The Chicago Tribune’s Jessica Guynn reported last week (click here to read the article) that a Southern District of New York judge ordered Google to produce information about YouTube user’s viewing habits. Viacom sued YouTube and its parent Google, alleging copyright infringement based upon the alleged infringing posting of Viacom’s copyrighted content on YouTube. Guynn reports that privacy advocates are concerned about the ruling. But Guynn also quotes Viacom’s General Counsel Michael Fricklas saying that "unequivocally that this information will not be used" outside of the lawsuit.
Viacom wants records from a YouTube database that records each time a video is watched and pairs that with two kinds of information about people who viewed it: log-in names (for YouTube users that have accounts), and IP addresses (for YouTube users without accounts).
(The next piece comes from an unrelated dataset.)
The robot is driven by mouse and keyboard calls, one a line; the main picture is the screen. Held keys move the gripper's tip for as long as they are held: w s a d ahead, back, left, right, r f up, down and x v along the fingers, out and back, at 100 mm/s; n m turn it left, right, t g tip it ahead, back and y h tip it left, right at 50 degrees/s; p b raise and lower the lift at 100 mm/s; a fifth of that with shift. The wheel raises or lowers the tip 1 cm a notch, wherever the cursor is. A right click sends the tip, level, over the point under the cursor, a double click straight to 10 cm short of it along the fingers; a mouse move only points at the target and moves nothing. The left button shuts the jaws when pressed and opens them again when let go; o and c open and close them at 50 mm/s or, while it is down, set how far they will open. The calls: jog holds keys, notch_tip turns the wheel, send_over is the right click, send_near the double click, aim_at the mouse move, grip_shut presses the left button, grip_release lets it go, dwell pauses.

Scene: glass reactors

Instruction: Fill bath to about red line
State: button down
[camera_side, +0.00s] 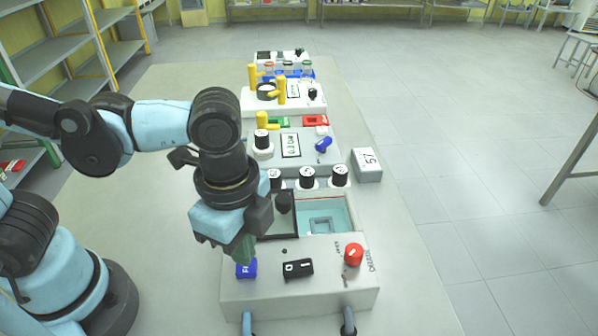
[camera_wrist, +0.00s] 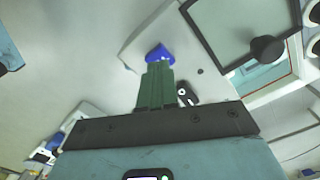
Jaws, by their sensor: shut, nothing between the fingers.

For those concerned about the production, there is nothing to be worried about. Virtually every federal case involving sensitive information is governed by a protective order preventing use or disclosure of the information outside of the litigation. And in virtually all of those cases the parties honor the protective order and the information is not disclosed or used besides in the litigation.
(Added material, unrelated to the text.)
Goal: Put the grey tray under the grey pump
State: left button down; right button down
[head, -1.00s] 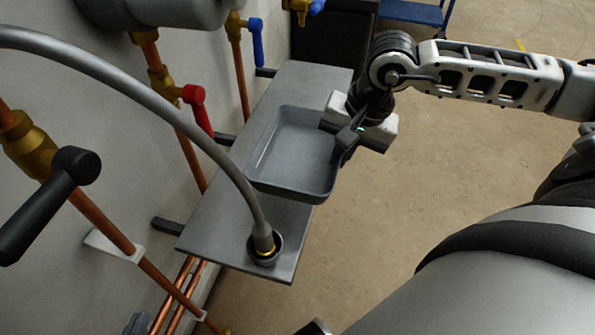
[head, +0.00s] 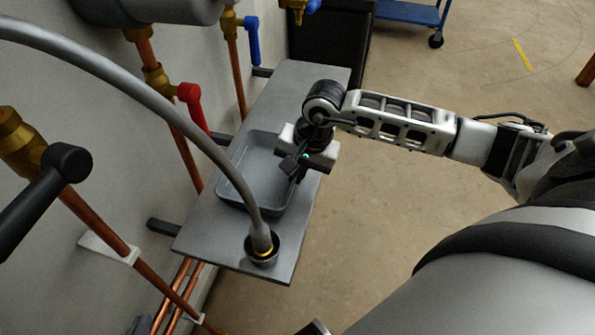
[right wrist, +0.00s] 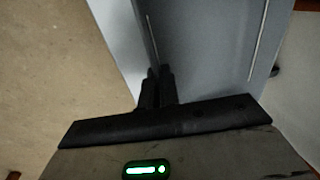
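The grey tray (head: 238,165) is a shallow open box, level, on or just above the grey shelf (head: 215,240); I cannot tell whether it touches. My right gripper (head: 299,172) points down at the tray's right wall. In the right wrist view, its dark fingers (right wrist: 160,78) are close together on the rim of the tray (right wrist: 215,45). A grey rounded body at the top left, which looks like the grey pump (head: 165,10), is partly cut off by the frame. My left gripper is not discernible.
A grey hose (head: 130,85) arches over the shelf, in front of the tray's left side, into a dark round fitting (head: 261,254). Copper pipes with a red valve handle (head: 190,100) and a blue one (head: 252,42) line the wall. Open floor (head: 400,220) lies right.

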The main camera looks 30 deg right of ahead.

[UPDATE:] Randy Picker at the University of Chicago Faculty Law Blog has an interesting post questioning how the information could be kept or produced by Google differently to avoid disclosing identities along with the viewing information, and whether the information is covered by the Video Privacy Protection Act of 1988 (enacted after Judge Bork’s video rental records were obtained during Senate confirmation hearings):
So Viacom has a legitimate interest in seeing YouTube’s viewing records. But of course viewers have a privacy interest in those records as well. Exactly how many views have I contributed to The Evolution of Dance, the, I gather, most-viewed video on YouTube (currently at 91,619,702 views)? (I have watched only because I teach copyright, not because it is quite funny.)
This isn’t abstract or speculative. Indeed, after the release of some information regarding then-Judge Bork’s viewing habits came out in his Supreme Court confirmation hearings, Congress passed the Video Privacy Protection Act of 1988, codified at 18 USC 2710. (See the background page on this provided by the Electronic Privacy Information Center.)
I am unaware of any decisions assessing whether an online video provider like YouTube is covered by the VPPA, but it is written in sufficiently media-neutral terms that it appears that YouTube would be covered. If so, that triggers a number of obligations. The VPPA requires the destruction of records containing personally identifiable information “as soon as practicable, but no later than one year from the date the information is no longer necessary for the purpose for which it was collected.” Personally identifiable information is, unsurprisingly, a defined term and “includes information which identifies a person is having requested or obtain specific video materials or services from a videotape service provider.”